São 40 anos de aventura
Desde que mãe teve a doçura
De dar a luz pra esse seu nego
E a vida cheia de candura
Botou canção nesses meus dedos
E me entregou uma partitura
Pra eu tocar o meu enredo
Sei que às vezes quase desatino
Mas esse é o meu jeito latino
Meio Zumbi, Peri, D. Pedro
Me emociona um violino
Mas também já chorei de medo
Como chorei ouvindo o Hino
Quando morreu Tancredo

Dos 40 anos de aventuras
Só 20 são de ditadura
E eu dormi, peguei no sono,
E acordei no abandono
E o país tava sem dono
E nós fora da lei

Quem se apaixonou por Che Guevara
Até levou tapa na cara,
Melhor é mudar de assunto
Vamos enterrar esse defunto
Melhor lembrar de Madalena
De Glauber Rocha no cinema
Das cores desse mundo
Jimmy, Janis, Joplin e John Lennon
Meu Deus, o mundo era pequeno
E eu curtia no sereno
Gonzaguinha e Nascimento
O novo renascimento
Que o galo cantava

“Ava Canoeiro”, “Travessia”
Zumbi no “Opinião” sorria,
De Elis surgia uma estrela
Comprei ingressos só pra vê-la
Levei a minha namorada
Com quem casei na “Disparada”
Só para não perdê-la

Lavei com meus prantos os desatinos
Pra conversar com meus meninos
Sobre heróis da liberdade
De Agostinho de Luanda
A Buarque de Holanda
Foram sóis na tempestade
Mesmo escondendo tristes fatos
Curti o tricampeonato
Meu Deus, também sou batuqueiro
Pois eu nasci em fevereiro
E
o carnaval tá no meu sangue
Sou dos palácios, sou do mangue,
Enfim sou brasileiro

Sou Ayrton Senna, eu sou Hortência
Dou de lambuja a minha vidência
Não conheço maior fé
Que a de Chico Xavier
Que para Deus já é Pelé
Que é o nosso rei da bola

Quem tem Raoni, tem Amazônia
Se está sofrendo de insônia
É por que tem cabeça fraca
Ou está deitado eternamente
Em berço esplêndido, ou é babaca
Ou está mamando nessa vaca
O leite dos inocentes
Vamos ensaiar, oh… minha gente,
Botar nosso Brasil pra frente
laia, laia, laia, laia…

 

Altay Veloso e Paulo César Feital compuseram 40 Anos, canção que na voz de Emílio Santiago fotografa período cruel  da vida política em que “o  país tava sem dono, e  nós fora da lei”.

Tempo do enfurecido AI-5.

Mas lembra também, gostosamente, da fase criativa de Chico, o Tricampeonato,  Glauber Rocha, Jimmy Hendrix, Janis Joplin,  John Lennon, Airton Sena, Tancredo –  tempo  alegre do brasileiro que nunca perdeu a esperança de ver o Sol da liberdade brilhando  um dia, outra vez.

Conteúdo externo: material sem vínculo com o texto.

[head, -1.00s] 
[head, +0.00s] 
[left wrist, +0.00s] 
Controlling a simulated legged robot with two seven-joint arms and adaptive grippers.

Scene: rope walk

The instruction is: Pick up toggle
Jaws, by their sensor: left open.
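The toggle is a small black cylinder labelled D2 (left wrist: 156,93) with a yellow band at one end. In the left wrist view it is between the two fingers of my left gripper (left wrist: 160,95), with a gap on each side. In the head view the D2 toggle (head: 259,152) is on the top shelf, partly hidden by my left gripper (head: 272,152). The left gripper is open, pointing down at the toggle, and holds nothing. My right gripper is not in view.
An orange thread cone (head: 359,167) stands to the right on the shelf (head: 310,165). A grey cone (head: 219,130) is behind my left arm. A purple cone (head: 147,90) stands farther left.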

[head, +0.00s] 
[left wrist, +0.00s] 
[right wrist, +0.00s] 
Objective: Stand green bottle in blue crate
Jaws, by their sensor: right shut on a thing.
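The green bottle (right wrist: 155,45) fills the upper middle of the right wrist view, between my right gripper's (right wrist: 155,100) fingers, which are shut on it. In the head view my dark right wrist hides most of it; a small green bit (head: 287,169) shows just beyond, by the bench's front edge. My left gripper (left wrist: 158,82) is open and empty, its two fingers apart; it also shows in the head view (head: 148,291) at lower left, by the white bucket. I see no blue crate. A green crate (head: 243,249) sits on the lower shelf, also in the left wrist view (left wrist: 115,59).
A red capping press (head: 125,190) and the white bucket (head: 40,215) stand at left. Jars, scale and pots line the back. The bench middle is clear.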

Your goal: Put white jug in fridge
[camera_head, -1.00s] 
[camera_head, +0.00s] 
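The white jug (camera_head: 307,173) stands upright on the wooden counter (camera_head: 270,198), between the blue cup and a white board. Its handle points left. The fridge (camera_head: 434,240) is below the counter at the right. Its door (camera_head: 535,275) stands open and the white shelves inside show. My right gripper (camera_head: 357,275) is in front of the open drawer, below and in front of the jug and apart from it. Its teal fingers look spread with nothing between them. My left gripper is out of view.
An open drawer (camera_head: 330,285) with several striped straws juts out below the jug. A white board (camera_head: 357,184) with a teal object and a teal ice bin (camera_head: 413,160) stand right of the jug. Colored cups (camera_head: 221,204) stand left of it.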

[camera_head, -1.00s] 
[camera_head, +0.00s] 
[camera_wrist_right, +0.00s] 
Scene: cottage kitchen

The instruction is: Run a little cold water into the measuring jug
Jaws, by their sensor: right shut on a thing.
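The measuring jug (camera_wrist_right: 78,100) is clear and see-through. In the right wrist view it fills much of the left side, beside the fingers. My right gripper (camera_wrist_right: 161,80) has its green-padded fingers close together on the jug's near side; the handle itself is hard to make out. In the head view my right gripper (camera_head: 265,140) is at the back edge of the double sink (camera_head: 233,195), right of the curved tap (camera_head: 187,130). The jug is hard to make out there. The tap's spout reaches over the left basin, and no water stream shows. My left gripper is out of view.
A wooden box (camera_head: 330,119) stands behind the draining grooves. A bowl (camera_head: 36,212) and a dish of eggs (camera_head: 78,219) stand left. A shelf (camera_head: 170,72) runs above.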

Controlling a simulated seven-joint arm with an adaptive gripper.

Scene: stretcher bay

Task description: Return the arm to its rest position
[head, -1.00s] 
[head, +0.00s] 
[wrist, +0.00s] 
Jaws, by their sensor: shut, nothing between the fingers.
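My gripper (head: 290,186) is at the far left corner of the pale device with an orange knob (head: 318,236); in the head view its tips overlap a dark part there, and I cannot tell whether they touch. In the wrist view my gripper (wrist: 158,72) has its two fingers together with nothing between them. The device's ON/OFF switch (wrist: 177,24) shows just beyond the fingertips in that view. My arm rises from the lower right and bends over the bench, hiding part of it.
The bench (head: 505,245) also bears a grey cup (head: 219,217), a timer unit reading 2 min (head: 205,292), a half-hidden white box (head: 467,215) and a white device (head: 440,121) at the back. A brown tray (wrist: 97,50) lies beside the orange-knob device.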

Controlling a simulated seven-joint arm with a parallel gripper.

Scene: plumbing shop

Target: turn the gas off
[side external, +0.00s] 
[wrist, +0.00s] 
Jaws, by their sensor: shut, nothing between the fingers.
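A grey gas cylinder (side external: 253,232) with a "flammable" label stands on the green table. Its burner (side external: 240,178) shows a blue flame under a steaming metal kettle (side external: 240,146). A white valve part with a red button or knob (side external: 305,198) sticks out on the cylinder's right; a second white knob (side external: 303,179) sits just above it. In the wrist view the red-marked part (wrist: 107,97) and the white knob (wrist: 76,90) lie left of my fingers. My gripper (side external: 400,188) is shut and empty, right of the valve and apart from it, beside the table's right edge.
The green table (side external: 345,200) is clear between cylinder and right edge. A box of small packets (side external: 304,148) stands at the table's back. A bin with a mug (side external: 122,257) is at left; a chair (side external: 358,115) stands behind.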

Na voz dez Emílio, a canção  entra aqui no blog para lembrar –  e nunca ficar no baú   esquecido – que a 40 anos atrás, exatamente a 13 de dezembro de 1968, o general  Arthur da Costa e Silva  assinava o Ato Institucional Nº 5 , ou simplesmente AI 5, e com base nele, decretou o recesso do Congresso Nacional, por prazo indefinido, e implantou a ditadura.

Só para bem informar aos mais jovens.

Entre suas resoluções, o AI-5 suspendia os direitos políticos, e proibia atividades e manifestações sobre assuntos dessa natureza, condicionando a infração a severas penalidades, desde a liberdade vigiada ao domicílio determinado.

O ano de 1968 foi de grandes protestos contra o regime militar. No início do ano, artistas de teatro mobilizaram-se contra a censura. Em março, uma manifestação universitária no restaurante Calabouço terminou na morte do estudante paraense Edson Luís. Greves e passeatas eclodiram em todo o país, culminando com a passeata dos 100 mil, em junho, no Rio.

Atentados, expropriações, paralisações prosseguiram no segundo semestre em diversas partes do país.

Um dos momentos mais tensos foi o discurso do deputado Márcio Moreira Alves, no início de setembro, conclamando a população a boicotar os eventos programados para o Dia da Independência. A declaração elevou ao máximo o descontentamento dos militares, que pediram a cassação do deputado. O pedido foi rejeitado pelo Congresso (216 votos contra, 141 a favor e 24 abstenções) na véspera da instauração do AI-5.

Nos dez anos de vigência do mais cruel dos Atos Institucionais, sua fúria consternou a sociedade brasileira e internacional. Impondo-se como um instrumento de intolerância aos contestadores do regime militar, promoveu arbitrariamente repressão e intervenção, cassação, suspensão dos direitos, prisão preventiva, demissões perseguições e até confisco de bens.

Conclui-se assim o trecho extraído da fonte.